La musique scandée n’étant pas son fort, il devient bientôt manager des fameux potes, organise des concerts, des festivals, et, surtout, lance « l’Essunivers », un magazine sur la scène hip-hop dans le 91. Et commence à faire des interviews de graffeurs, de rappeurs, de danseurs.

Missions

« Mes potes me racontaient leurs missions graff. Ils disaient que c’était dommage qu’il n’y ait pas de photos ou de films pour un art par définition éphémère. Moi j’avais un appareil photo, je leur ai dit que je voulais bien le faire. Mais je ne pouvais pas aller la nuit dans les tunnels, mes grands frères m’auraient tué ! », poursuit le compagnon de route. Après un DESS « projet culturel » et une thèse sur les cultures urbaines à l’université de Créteil, il se lance dans son grand oeuvre sur le graff en 2003.

« Les employeurs m’ont toujours mis dans la case hip-hop. Et comme celui-ci dépend toujours des services jeunesse, plus que des services culturels... Je suis devenu directeur de structures jeunesse, à Morsang-sur-Orges, puis Epinay et La Courneuve », regrette celui qui a migré à Saint-Denis il y a huit ans. Il y a organisé les deux éditions du festival « Banlieusard, et alors ? », qui mixait des concerts de rap, des expositions de graffitis, mais aussi des masterclass ou des réalisations de court-métrages sur les villes d’Aubervilliers, Saint-Denis et La Courneuve. « Nous avions accueilli Youssoupha la première année, et Sexion d’assaut et Dry la seconde », peut s’enorgueillir Thierry.

Ramène ta pizza

« J’ai eu trop d’idées », se désole l’hyperactif qui a eu son label de musique, managé Swift Gad, organisé sept ou huit expositions. La dernière, au 6B, s’intitulait « Ramène ta pizza ». Elle consistait à présenter des boîtes de pizzas décorées par les graffeurs. Ou encore « Home street home », qui proposait des ustensiles de cuisine eux aussi customisés par des artistes de la bombe. Cet amoureux des cultures urbaines a aussi scénarisé la websérie « Qui met le coco » dont la troisième saison sera disponible sur OKLM radio, la radio de Booba. Il a désormais l’ambition de publier deux livres sur le graff par an grâce à sa maison d’édition « Pas vu, pas pris ».
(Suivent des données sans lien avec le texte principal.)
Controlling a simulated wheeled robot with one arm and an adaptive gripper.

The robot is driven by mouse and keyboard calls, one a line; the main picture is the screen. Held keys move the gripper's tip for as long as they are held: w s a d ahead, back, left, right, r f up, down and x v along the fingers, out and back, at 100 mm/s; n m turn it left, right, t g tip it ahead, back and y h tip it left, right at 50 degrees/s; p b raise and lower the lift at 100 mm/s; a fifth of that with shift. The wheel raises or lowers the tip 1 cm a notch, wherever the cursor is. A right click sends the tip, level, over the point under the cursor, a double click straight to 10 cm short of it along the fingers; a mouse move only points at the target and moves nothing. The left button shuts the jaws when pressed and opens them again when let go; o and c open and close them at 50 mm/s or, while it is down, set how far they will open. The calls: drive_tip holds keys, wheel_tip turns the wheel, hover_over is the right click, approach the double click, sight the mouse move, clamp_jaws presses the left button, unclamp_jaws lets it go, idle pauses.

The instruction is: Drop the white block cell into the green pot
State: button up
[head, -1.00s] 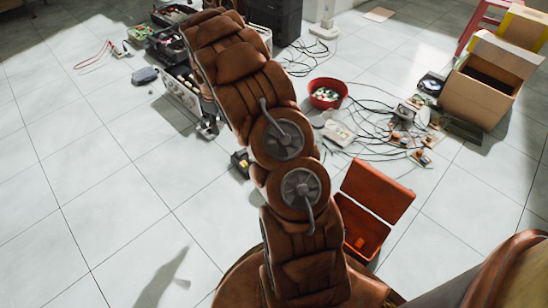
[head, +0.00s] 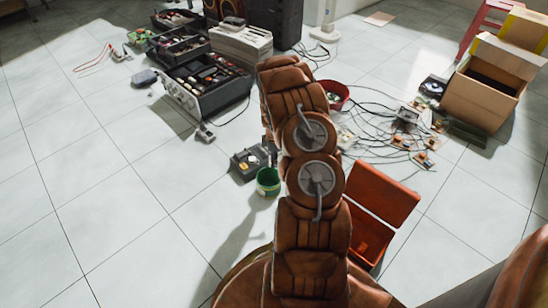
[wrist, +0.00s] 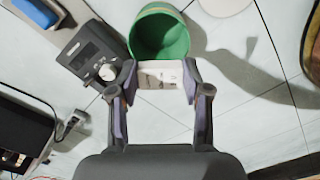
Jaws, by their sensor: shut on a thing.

La Seine-Saint-Denis assure grave dans le graff

Arnak93, Relax, Marko93, Swen… Sur une centaine de graffeurs interviewés dans le Dicograff de Thierry Grone, ils sont une bonne poignée à être originaires de Seine-Saint-Denis ou à avoir choisi le 93 pour terrain de jeu principal. Pour la majorité d’entre eux, ils ont commencé tôt, à l’époque du collège et souvent en autodidactes.
Leurs motivations ? Le graffiti comme contre-culture, mais aussi souvent comme expression d’une créativité. « Pour moi, le graffiti est une culture qui m’a aidé à m’orienter, j’ai grandi avec. Il te dirige vers d’autres choses car il s’est énormément démocratisé », témoigne par exemple Kzper, graffeur qui a arpenté Saint-Denis de long en large pendant 10 ans. D’autres, comme Relax, originaire de Sevran, le comparent même à un sport : « Quand je rentrais dans le quartier, les mecs me regardaient avec des gros yeux, du genre « il perd son temps ». Mais pour moi, le graff c’est un sport ! » Dans un monde très masculin, la Seine-Saint-Denis peut même s’enorgueillir de compter une des rares graffeuses femme : Lady K. Aussi à l’aise dans l’art du tag – bomber son pseudo au moyen de lettrages élaborés – que dans celui des fresques à thème, cette jeune femme a même fait les Beaux-Arts. Balayant toute la France, le Dicograff donne en tout cas largement la parole à la scène du graff dans le 93, comblant ainsi le souhait du Séquanodionysien Swen : « Des regrets ? Peut-être de ne pas avoir pris de photos. Il n’y avait pas cette notion d’archives (…) Pas de stratégie, juste du graffiti. » Avec le Dicograff, voilà cet oubli réparé.